▶ **To do**
Locate the line that contains "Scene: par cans". Print it and each following line through the end of the listing, verbatim, and nothing more.

▶ **Entries provided**
-- begin --

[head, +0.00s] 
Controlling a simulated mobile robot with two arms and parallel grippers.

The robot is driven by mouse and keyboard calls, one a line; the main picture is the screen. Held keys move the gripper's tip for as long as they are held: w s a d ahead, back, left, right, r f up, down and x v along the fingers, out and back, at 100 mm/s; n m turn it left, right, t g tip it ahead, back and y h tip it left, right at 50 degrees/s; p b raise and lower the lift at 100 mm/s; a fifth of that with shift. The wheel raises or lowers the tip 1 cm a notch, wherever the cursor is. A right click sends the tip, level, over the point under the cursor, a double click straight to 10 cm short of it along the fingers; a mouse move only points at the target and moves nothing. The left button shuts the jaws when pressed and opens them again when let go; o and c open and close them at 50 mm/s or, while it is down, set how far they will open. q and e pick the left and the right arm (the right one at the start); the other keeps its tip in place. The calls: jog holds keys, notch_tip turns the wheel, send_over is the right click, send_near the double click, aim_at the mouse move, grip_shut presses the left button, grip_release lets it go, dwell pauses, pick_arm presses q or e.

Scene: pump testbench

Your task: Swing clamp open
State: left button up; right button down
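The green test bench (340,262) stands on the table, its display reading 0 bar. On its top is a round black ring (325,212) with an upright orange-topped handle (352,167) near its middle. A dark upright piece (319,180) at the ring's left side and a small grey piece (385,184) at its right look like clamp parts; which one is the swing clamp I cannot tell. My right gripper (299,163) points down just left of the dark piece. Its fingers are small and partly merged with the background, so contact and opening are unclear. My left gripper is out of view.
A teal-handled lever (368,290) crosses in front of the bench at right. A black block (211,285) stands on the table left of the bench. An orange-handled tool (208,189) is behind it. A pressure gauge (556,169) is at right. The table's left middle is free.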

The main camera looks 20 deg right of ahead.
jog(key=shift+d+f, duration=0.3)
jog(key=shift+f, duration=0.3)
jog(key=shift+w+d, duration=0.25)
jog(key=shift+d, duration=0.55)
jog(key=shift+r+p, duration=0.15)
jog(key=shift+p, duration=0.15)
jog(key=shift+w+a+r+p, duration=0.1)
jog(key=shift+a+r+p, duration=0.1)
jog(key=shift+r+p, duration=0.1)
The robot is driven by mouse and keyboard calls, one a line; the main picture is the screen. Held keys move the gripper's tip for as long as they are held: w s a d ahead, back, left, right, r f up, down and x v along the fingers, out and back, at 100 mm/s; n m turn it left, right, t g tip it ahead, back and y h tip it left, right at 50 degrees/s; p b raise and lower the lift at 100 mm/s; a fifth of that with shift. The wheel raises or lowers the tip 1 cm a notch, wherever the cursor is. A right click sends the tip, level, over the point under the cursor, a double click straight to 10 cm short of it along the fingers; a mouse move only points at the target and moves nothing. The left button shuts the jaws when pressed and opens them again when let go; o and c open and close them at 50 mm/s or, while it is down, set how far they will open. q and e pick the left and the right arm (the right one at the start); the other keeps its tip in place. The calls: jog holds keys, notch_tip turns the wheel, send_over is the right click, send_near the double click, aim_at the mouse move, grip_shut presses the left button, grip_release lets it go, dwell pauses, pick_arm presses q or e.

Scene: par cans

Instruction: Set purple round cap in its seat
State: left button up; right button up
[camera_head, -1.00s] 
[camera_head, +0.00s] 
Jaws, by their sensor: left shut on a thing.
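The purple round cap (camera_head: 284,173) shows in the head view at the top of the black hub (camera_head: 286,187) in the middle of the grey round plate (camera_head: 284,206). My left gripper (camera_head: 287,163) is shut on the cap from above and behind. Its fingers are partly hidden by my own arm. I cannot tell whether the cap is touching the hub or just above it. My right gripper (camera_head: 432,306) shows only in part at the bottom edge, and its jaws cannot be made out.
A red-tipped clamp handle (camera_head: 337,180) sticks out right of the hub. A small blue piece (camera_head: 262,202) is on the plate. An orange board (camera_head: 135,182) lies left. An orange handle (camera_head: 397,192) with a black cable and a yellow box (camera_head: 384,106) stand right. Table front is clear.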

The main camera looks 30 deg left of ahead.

-- end --

▶ **Full solution**
Scene: par cans

Instruction: Set purple round cap in its seat
State: left button up; right button up
[camera_head, -1.00s] 
[camera_head, +0.00s] 
Jaws, by their sensor: left shut on a thing.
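The purple round cap (camera_head: 284,173) shows in the head view at the top of the black hub (camera_head: 286,187) in the middle of the grey round plate (camera_head: 284,206). My left gripper (camera_head: 287,163) is shut on the cap from above and behind. Its fingers are partly hidden by my own arm. I cannot tell whether the cap is touching the hub or just above it. My right gripper (camera_head: 432,306) shows only in part at the bottom edge, and its jaws cannot be made out.
A red-tipped clamp handle (camera_head: 337,180) sticks out right of the hub. A small blue piece (camera_head: 262,202) is on the plate. An orange board (camera_head: 135,182) lies left. An orange handle (camera_head: 397,192) with a black cable and a yellow box (camera_head: 384,106) stand right. Table front is clear.

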The main camera looks 30 deg left of ahead.

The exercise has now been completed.